EU Warns Temu on Safety of Products Sold on Its Platform
By Edith Hancock
The European Commission said Temu hasn't done enough to assess the risks of illegal products being sold online and that as a result, the China-linked e-commerce platform might be in breach of the bloc's new digital services law.
The commission said Monday that there is a high risk consumers can find unsafe products on Temu's website such as baby toys and small electronics.
This is the next stage in a sprawling probe into Temu's platform under the Digital Services Act--a relatively new piece of legislation that governs content online in the European Union. Companies that run widely popular online platforms, such as e-commerce websites, are obligated to assess how likely consumers are to be exposed to dangerous or illegal products and work to mitigate that risk. The EU has warned Temu, which is owned by PDD Holdings, that it suspects a risk assessment it carried out in 2024 was inaccurate.

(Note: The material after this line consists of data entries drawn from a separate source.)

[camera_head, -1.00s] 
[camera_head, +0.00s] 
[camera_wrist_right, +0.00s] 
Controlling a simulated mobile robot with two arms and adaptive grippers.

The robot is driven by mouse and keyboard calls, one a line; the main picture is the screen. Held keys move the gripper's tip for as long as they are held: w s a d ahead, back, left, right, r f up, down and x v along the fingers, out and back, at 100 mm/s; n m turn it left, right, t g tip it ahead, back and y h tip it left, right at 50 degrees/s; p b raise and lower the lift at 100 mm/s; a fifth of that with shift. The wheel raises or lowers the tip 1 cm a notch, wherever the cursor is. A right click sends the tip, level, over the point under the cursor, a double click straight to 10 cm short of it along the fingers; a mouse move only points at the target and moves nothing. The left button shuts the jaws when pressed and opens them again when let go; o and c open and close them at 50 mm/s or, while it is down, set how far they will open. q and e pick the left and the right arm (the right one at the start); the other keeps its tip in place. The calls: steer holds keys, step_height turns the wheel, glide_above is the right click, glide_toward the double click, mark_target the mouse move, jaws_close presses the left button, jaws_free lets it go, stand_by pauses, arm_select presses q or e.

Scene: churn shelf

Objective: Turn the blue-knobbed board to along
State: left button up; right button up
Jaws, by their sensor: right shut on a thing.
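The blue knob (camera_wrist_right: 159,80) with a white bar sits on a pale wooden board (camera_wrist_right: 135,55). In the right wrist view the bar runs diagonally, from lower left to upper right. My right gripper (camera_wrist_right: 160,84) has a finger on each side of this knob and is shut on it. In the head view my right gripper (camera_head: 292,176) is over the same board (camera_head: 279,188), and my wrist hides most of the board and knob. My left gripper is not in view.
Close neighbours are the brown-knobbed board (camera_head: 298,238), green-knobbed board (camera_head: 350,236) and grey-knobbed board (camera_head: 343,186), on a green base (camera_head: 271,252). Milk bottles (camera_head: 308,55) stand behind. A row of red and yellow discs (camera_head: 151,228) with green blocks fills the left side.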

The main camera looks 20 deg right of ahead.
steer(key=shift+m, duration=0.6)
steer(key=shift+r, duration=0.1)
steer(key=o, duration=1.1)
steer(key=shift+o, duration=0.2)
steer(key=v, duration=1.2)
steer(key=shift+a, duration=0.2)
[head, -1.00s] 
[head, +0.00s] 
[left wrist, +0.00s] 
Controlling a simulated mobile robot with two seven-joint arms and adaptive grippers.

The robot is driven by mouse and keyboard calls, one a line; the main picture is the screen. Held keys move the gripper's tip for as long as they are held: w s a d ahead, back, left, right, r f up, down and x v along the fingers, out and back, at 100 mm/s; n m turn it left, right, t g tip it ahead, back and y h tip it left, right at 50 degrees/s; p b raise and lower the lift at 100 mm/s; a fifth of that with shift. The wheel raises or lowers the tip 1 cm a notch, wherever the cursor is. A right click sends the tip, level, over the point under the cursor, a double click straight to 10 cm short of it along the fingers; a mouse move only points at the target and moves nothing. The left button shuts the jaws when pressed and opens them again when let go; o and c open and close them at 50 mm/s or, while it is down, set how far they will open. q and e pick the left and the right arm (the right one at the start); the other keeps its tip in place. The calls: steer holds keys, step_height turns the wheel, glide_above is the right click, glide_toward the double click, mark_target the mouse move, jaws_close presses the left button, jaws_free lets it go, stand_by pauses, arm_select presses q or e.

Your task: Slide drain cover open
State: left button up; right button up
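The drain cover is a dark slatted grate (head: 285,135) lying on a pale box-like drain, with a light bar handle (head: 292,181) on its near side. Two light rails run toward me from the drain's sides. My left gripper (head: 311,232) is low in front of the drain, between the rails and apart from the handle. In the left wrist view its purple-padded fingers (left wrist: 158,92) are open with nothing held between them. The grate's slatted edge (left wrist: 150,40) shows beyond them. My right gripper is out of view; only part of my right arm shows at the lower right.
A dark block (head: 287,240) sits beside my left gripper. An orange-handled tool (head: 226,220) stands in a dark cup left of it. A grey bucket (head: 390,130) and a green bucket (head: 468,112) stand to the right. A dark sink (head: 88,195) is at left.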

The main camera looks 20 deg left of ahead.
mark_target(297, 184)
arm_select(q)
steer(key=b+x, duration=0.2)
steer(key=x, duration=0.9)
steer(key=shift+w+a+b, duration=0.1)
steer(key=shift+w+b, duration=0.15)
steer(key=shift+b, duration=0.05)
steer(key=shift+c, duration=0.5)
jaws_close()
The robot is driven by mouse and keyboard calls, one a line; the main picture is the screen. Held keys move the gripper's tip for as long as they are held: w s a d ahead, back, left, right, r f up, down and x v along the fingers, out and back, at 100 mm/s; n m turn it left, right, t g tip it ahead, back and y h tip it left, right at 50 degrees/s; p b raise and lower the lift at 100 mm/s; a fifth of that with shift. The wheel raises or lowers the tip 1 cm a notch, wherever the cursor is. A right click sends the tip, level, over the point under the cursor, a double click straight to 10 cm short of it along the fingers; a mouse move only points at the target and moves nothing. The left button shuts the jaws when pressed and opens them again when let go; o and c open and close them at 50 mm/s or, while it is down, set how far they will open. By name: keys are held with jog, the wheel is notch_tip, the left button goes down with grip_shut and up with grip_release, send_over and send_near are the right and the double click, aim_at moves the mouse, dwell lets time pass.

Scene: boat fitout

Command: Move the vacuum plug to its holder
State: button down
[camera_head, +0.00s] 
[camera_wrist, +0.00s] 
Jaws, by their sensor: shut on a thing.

The watchdog started investigating Temu in October last year over concerns it is falling short of complying with the law. The company could face a fine of up to 6% of its annual worldwide turnover if the commission ultimately decides its risk assessment doesn't meet the companies' obligations under the DSA.
Officials will also continue probing the company over other suspected breaches of the DSA such as using addictive design features and a lack of transparency on its algorithms, the commission said.
"In our preliminary view, Temu is far from assessing risks for its users at the standards required by the Digital Services Act," Henna Virkkunen, the commission's top tech enforcer, said in a statement.
The EU is trying to counter what it sees as a glut of cheap and potentially unsafe products from China flooding the single market. Officials separately sent a formal warning to Shein in May, saying the company's sales tactics fall foul of EU consumer protection law.